* **Exercise**: Transcribe all of the material exactly. Any picture in it should be left out.
★ ★ ★ ★
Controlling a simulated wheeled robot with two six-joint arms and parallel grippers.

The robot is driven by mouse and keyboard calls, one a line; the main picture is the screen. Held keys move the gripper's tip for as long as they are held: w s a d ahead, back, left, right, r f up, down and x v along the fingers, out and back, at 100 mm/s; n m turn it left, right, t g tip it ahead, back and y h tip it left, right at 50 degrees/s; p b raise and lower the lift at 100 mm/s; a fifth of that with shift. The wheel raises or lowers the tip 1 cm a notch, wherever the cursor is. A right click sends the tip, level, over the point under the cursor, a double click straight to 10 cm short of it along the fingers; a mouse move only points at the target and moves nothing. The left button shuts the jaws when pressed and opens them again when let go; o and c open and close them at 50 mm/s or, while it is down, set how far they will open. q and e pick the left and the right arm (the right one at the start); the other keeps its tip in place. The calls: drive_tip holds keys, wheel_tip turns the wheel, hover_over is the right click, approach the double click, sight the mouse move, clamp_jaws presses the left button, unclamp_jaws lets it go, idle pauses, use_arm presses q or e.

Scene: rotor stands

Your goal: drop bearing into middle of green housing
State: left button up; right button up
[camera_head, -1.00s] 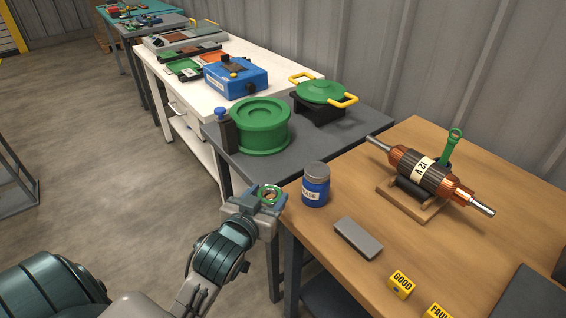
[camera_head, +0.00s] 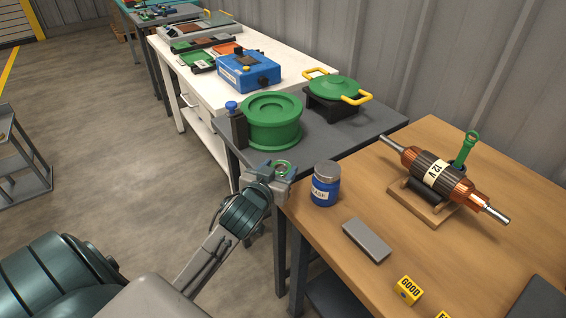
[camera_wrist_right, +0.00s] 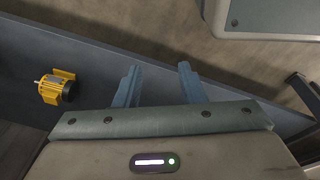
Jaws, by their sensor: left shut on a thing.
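The green housing (camera_head: 272,121) is a round drum with a recessed top, standing on the dark grey table in the head view. My left gripper (camera_head: 281,171) is shut on the bearing (camera_head: 284,167), a small ring with a green and coppery look. It holds the ring in the air in front of the housing, nearer to me and beside the wooden table's corner. The bearing is apart from the housing. My right gripper (camera_wrist_right: 156,84) shows in the right wrist view, its two fingers spread apart with nothing between them.
A dark bottle with a blue cap (camera_head: 234,124) stands left of the housing. A green lidded pot with yellow handles (camera_head: 337,90) stands behind right. A blue grease jar (camera_head: 325,184), a grey block (camera_head: 366,240) and a rotor on a stand (camera_head: 440,180) are on the wooden table (camera_head: 330,240).

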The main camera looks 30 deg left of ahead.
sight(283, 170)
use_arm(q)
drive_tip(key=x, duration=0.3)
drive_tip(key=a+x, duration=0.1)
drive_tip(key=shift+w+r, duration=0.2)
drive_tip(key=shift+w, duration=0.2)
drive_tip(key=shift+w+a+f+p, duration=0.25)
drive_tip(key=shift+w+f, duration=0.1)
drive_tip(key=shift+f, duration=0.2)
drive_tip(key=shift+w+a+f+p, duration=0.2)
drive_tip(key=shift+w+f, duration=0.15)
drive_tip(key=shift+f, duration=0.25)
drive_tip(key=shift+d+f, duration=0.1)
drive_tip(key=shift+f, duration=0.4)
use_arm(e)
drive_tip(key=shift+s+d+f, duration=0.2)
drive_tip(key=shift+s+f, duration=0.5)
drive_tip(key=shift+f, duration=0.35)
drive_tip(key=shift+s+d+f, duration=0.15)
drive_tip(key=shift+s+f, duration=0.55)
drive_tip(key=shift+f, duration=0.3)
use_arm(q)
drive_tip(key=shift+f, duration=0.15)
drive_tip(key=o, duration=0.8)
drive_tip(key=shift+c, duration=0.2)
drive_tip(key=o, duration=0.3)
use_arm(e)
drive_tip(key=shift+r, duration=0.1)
★ ★ ★ ★
* **Output of the exercise**:
Controlling a simulated wheeled robot with two six-joint arms and parallel grippers.

The robot is driven by mouse and keyboard calls, one a line; the main picture is the screen. Held keys move the gripper's tip for as long as they are held: w s a d ahead, back, left, right, r f up, down and x v along the fingers, out and back, at 100 mm/s; n m turn it left, right, t g tip it ahead, back and y h tip it left, right at 50 degrees/s; p b raise and lower the lift at 100 mm/s; a fifth of that with shift. The wheel raises or lowers the tip 1 cm a notch, wherever the cursor is. A right click sends the tip, level, over the point under the cursor, a double click straight to 10 cm short of it along the fingers; a mouse move only points at the target and moves nothing. The left button shuts the jaws when pressed and opens them again when let go; o and c open and close them at 50 mm/s or, while it is down, set how far they will open. q and e pick the left and the right arm (the right one at the start); the other keeps its tip in place. The calls: drive_tip holds keys, wheel_tip turns the wheel, hover_over is the right click, approach the double click, sight the mouse move, clamp_jaws presses the left button, unclamp_jaws lets it go, idle pauses, use_arm presses q or e.

Scene: rotor stands

Your goal: drop bearing into middle of green housing
State: left button up; right button up
[camera_head, -1.00s] 
[camera_head, +0.00s] 
[camera_wrist_right, +0.00s] 
Jaws, by their sensor: left shut on a thing.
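The green housing (camera_head: 272,121) is a round drum with a recessed top, standing on the dark grey table in the head view. My left gripper (camera_head: 281,171) is shut on the bearing (camera_head: 284,167), a small ring with a green and coppery look. It holds the ring in the air in front of the housing, nearer to me and beside the wooden table's corner. The bearing is apart from the housing. My right gripper (camera_wrist_right: 156,84) shows in the right wrist view, its two fingers spread apart with nothing between them.
A dark bottle with a blue cap (camera_head: 234,124) stands left of the housing. A green lidded pot with yellow handles (camera_head: 337,90) stands behind right. A blue grease jar (camera_head: 325,184), a grey block (camera_head: 366,240) and a rotor on a stand (camera_head: 440,180) are on the wooden table (camera_head: 330,240).

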The main camera looks 30 deg left of ahead.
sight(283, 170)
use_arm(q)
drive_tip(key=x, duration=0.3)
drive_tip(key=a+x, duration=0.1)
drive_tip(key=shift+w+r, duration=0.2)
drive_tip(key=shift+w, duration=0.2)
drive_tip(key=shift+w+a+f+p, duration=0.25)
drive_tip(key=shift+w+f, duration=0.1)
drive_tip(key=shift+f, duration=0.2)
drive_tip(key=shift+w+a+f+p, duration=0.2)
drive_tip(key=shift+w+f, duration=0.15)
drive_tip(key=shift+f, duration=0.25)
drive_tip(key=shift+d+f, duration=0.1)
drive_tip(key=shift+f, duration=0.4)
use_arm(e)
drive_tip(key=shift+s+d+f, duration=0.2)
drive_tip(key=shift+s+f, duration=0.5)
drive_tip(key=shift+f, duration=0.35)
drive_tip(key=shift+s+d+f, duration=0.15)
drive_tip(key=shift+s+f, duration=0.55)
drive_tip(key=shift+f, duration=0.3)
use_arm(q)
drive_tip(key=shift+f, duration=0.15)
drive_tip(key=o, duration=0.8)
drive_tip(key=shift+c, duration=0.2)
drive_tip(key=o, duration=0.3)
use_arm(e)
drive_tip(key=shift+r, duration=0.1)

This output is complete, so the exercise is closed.